Only the lines from the start of the data to the line containing "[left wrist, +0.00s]", both included, should be output, exactly and without pictures.

Rows about robot tasks
* begin *

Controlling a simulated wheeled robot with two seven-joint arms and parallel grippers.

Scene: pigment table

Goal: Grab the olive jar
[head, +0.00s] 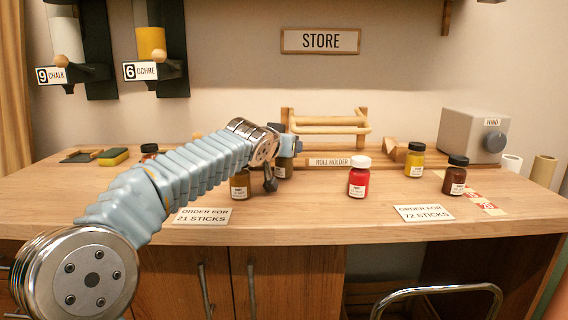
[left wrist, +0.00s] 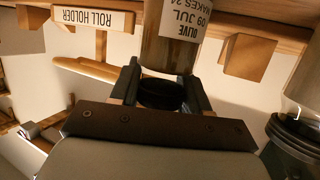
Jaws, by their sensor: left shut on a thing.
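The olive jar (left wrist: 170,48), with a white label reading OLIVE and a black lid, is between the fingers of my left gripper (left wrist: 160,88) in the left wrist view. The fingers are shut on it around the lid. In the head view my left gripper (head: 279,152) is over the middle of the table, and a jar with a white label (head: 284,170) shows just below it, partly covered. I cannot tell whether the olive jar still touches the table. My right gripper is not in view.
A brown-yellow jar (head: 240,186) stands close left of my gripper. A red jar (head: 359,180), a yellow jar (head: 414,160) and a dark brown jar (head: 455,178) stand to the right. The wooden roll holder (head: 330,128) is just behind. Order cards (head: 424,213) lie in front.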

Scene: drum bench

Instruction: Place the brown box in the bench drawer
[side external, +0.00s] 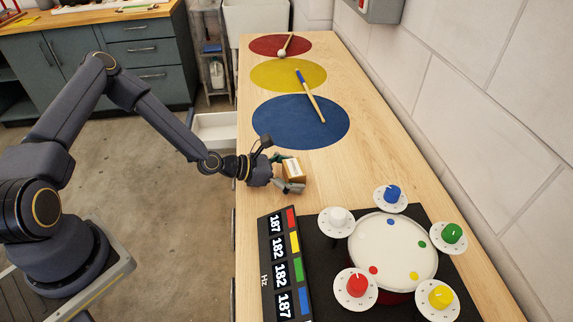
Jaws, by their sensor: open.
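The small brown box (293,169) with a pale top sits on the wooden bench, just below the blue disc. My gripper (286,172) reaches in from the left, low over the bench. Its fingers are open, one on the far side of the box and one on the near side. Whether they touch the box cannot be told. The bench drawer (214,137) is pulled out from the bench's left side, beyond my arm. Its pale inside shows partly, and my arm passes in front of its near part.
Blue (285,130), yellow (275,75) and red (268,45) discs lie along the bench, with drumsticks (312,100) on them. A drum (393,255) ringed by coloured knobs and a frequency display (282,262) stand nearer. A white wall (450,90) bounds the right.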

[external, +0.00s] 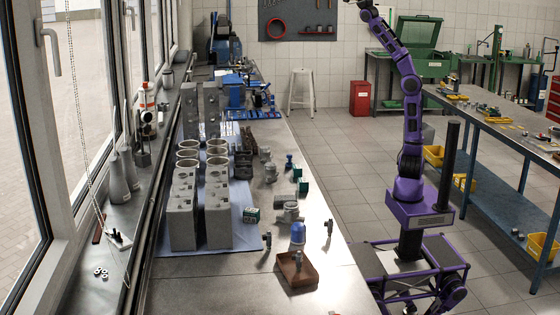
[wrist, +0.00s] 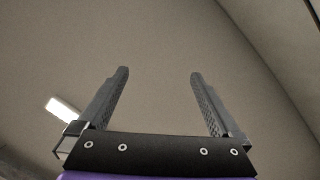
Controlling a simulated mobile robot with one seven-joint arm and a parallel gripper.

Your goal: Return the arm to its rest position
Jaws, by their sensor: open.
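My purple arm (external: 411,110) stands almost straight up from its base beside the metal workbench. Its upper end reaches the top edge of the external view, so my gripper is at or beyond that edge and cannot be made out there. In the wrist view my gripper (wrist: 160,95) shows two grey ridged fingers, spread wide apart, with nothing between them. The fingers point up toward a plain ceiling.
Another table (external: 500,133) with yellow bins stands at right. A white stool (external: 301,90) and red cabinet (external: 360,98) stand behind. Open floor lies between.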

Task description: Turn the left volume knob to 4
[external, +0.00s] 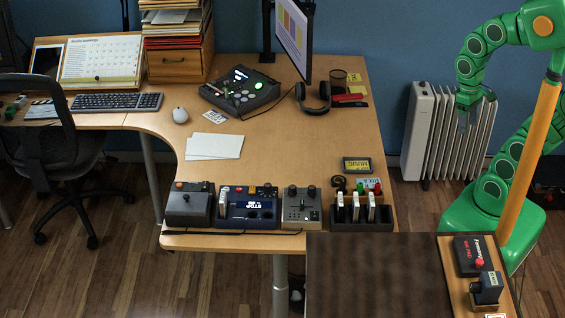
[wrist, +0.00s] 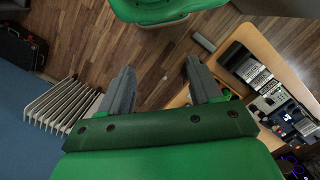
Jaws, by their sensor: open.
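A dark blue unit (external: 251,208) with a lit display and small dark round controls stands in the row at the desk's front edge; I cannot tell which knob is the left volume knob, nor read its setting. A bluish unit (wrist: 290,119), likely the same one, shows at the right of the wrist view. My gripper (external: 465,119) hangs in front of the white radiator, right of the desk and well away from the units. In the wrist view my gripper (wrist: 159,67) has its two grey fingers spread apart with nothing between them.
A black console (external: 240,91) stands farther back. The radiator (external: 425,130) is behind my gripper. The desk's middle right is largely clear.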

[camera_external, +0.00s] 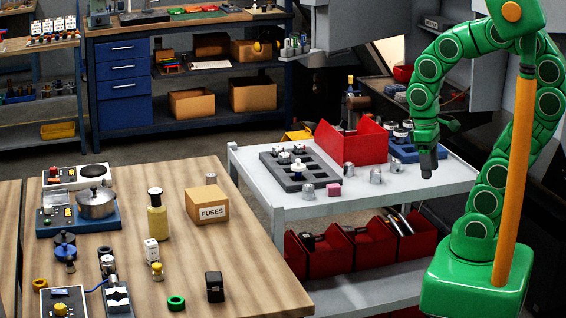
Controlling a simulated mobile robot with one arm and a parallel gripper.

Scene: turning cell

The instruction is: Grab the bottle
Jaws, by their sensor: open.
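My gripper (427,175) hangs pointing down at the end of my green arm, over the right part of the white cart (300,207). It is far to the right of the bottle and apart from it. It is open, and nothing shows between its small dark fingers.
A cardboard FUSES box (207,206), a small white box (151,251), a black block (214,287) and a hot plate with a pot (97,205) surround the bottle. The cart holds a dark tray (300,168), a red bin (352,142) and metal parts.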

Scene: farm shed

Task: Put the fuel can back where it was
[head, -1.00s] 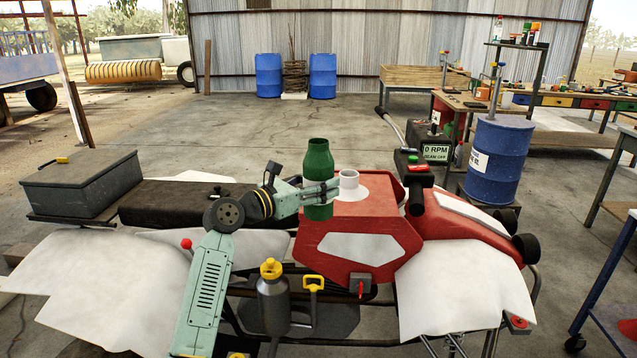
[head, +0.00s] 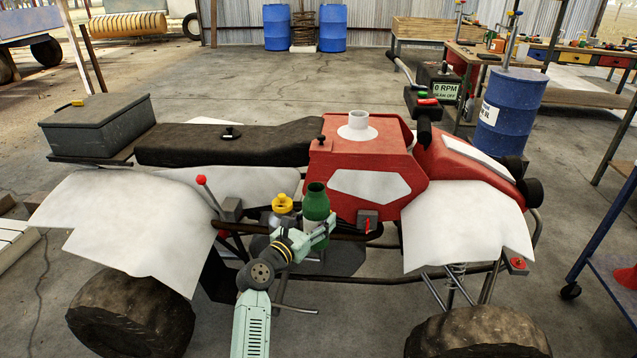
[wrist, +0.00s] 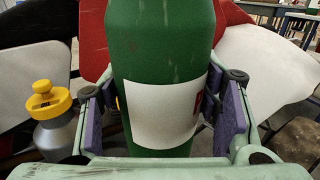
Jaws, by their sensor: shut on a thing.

* end *

SOLVED EXERCISE
Controlling a simulated wheeled robot with two seven-joint arms and parallel grippers.

Scene: pigment table

Goal: Grab the olive jar
[head, +0.00s] 
[left wrist, +0.00s] 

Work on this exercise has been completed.